Greatest Honour rolls in Holy Bull Stakes

Jan 30, 2021 James Scully/TwinSpires.com

Greatest Honour joined the Kentucky Derby trail with an eye-catching win in Saturday’s $200,000 Holy Bull Stakes (G3) at Gulfstream Park, launching a bold rally leaving the far turn to take command and draw off to a 5 3/4-length decision.

Jose Ortiz was up on the Tapit colt for owner/breeder Courtlandt Farms and Kentucky Derby-winning trainer Shug McGaughey, and Greatest Honour completed the 1 1/16-mile distance in 1:43.19.

“He took the lead and went on,” Ortiz said. “I still had plenty of horse underneath me. He was playing. From the three-sixteenths (pole) to the wire, he didn’t give me his 100 percent. He was just playing around. In the beginning of his career we had a very tough time with him. Shug deserves a lot of credit, and his exercise rider. I was there and I saw how tough he was.

“Mentally, he wasn’t in the right place, but Shug did an amazing training job and the exercise rider, they combined together as a team the way it should be. They made him a really, really nice horse. He always showed a lot of ability, but he’s starting to put it all together.”

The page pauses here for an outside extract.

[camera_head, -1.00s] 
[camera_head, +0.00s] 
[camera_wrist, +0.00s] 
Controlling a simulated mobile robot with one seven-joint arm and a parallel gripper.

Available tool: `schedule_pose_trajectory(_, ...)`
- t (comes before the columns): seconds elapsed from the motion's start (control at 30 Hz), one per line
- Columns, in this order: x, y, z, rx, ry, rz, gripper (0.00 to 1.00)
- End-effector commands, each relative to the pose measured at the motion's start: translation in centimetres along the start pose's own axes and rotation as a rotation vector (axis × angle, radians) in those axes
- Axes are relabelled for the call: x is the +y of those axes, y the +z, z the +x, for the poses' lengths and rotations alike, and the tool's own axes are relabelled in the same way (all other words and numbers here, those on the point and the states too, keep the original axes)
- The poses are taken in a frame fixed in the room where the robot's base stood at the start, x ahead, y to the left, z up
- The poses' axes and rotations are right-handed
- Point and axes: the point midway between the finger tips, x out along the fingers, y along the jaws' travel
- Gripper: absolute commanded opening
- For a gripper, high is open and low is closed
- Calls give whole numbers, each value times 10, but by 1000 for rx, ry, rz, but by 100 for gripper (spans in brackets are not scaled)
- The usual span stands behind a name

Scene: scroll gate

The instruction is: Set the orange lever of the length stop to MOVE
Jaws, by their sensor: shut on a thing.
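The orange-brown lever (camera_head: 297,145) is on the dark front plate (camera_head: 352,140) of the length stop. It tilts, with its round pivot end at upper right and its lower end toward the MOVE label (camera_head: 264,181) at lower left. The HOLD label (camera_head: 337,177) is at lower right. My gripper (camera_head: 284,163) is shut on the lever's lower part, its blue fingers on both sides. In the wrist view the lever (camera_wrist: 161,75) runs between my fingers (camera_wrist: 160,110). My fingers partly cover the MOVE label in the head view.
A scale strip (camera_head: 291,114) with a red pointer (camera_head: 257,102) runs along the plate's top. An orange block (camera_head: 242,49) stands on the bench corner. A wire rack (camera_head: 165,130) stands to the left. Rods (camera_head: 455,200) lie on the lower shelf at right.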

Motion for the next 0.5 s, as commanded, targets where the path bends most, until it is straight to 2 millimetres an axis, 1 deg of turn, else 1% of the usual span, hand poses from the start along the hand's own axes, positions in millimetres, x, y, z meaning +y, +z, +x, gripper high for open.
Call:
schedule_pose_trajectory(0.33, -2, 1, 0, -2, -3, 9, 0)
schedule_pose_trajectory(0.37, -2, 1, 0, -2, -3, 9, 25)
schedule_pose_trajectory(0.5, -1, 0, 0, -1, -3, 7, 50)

The first of three qualifiers at Gulfstream, the Holy Bull awarded points on a 10-4-2-1 scale as a Road to the Kentucky Derby series event.

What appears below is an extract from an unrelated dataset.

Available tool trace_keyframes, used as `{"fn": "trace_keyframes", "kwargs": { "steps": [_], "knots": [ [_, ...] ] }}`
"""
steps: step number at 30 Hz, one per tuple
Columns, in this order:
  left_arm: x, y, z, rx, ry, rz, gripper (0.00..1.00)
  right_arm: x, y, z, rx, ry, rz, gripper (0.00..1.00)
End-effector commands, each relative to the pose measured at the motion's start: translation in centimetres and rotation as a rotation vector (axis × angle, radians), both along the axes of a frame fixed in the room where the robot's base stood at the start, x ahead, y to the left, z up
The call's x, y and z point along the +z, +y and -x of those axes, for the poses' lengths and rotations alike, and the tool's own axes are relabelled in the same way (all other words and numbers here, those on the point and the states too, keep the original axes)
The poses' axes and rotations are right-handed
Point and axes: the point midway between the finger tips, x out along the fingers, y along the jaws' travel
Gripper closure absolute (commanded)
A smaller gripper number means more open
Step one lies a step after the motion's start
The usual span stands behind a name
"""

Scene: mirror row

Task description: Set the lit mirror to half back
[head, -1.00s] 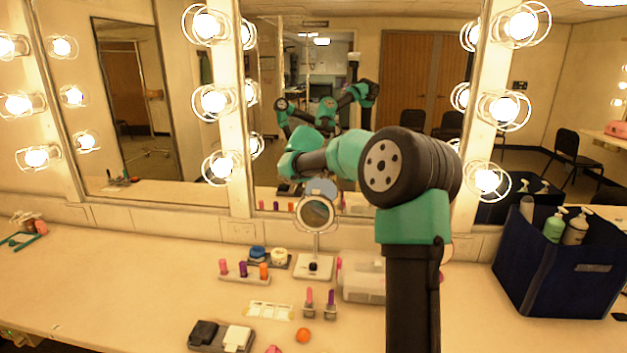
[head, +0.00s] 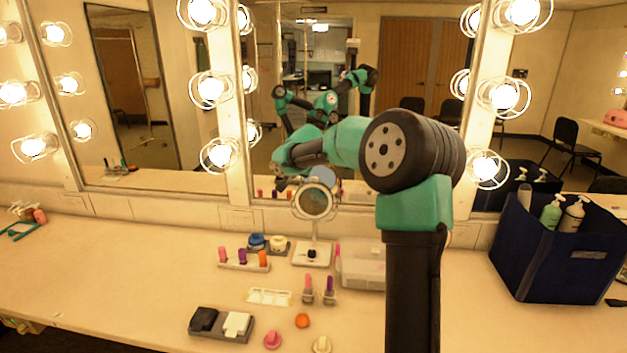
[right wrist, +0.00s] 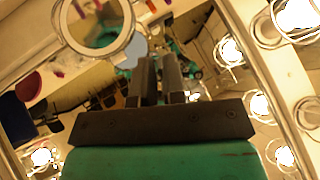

Tarrantino finished a clear second. Prime Factor, the 11-10 favorite in his stakes debut, wound up nearly 10 lengths behind the winner in third. Papetu came next in fourth, and Jirafales, Sittin On Go, Awesome Gerry, Willy Boi, and Amount completed the order.

A 1 1/2-length maiden winner at Gulfstream on Dec. 26, Greatest Honour moved forward in his stakes debut. He placed in his first three starts before graduating, finishing behind recent Smarty Jones S. winner Caddo River twice last fall, and the Kentucky-bred has now earned $175,240 from a 5-2-1-2 record.

Greatest Honour hails from a regal female family. His dam, the Street Cry mare Tiffany’s Warrior, is a half-sister to Belmont Stakes winners Rags to Riches and Jazil. Rags to Riches, who was named champion three-year-old filly in 2007, also captured the Kentucky Oaks.